The two are really dependent on each other. In order to "get our of their way," you really need a good plan that everyone understands and can be excited about. And your plan is really only a great plan if you commit to getting out our their way as compared to changing the plan by adding new priorities that come up during the quarter. That's why I love the idea of a 13-Week Race!  If you view every quarter as a short 13-Week Race, you are more likely to run the race and then plan for the next race. Thirteen weeks is a very short time. Remain focused for 13-Weeks, then come up for air and plan the next 13-Weeks. You are much more likely to achieve your goals if you run a tight and focused 13-Week Race. Everytime you allow new priorities to interrupt your team during the quarter, you run the risk of them getting distracted and only partially achieving their goals for the quarter.

So, how do we stay disciplined and focused on the 13-Week Race? 

  • Commit to a handful of priorities (no more than 5).
  • Get them up on a dashboard for all to see and collaborate on.
  • Establish a weekly rhythm to review progress and discuss actions needed to stay on track and accomplish these 5 priorities on your public dashboard.

Use a dashboard to help you. A dashboard is the perfect tool to help you communicate progress throughout the company and hold people accountable while preserving relationships. Use dashboards as helpful and actionable tools, not to club people on the head! They should be used to identify problems that need to be solved and gather real insights about the company’s progress. When dashboards are used well, you will speed up your execution and reduce mistakes. And 90 percent of the success of using dashboards is determining what should go into them and how your team uses them to solve problems as a team.

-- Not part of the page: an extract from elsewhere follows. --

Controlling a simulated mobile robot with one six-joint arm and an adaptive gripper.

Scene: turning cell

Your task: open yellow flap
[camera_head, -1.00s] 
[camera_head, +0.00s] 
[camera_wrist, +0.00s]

If you are not tracking your progress every week on your KPIs and priorities, how do you know if you are making progress on the right things? As part of your Plan Rhythm, you should should discuss and update these 3 dashboards every week:

  1. Company dashboard with the company's Top 5 priorities
  2. Your Department's dashboard (if you run a department or a team) with your Top 5 priorities
  3. Personal Dashboard that has your personal top 5 priorities

Don't be shy. Share your dashboards. If you hide them, your teammates cannot help you. The decision to share goals on dashboards and post these dashboards publicly speeds up execution. This promotes transparency and having candid conversations.  Make sure that you set up your first quarter 13-week race during your Annual Planning session.

Don't use accountability with dashboards to embarrass people and bash heads at your weekly meetings. Instead, use accountability to focus on the priorities and problems on hand. Focus on the priorities, not the people! 

Use a Business Management System with dashboards to automate and provide you with the discipline needed to have a strong weekly rhythm. A good system will provide you with a simple way to build your weekly rhythm of reviewing, discussing and doing the work based on insights coming from your dashboards. 

Lastly, a common pitfall I see is for companies to be overly dependent on technology and software to provide status for their priorities and metrics. Accountability and ownership of priorities tends to go out the window the minute a robot provides the status. The important discussions stop happening and dashboards go from being active catalysts to being passive trackers. Don't do that. It is quite alright for a robot to calculate your progress. But, I always encourage a human to provide the actual status. Pause, think and provide the status. And, if the status is Red or Yellow, feel the pain. Then be motivated to develop corrective action plans and be prepared to discuss and seek advice at your upcoming weekly meeting.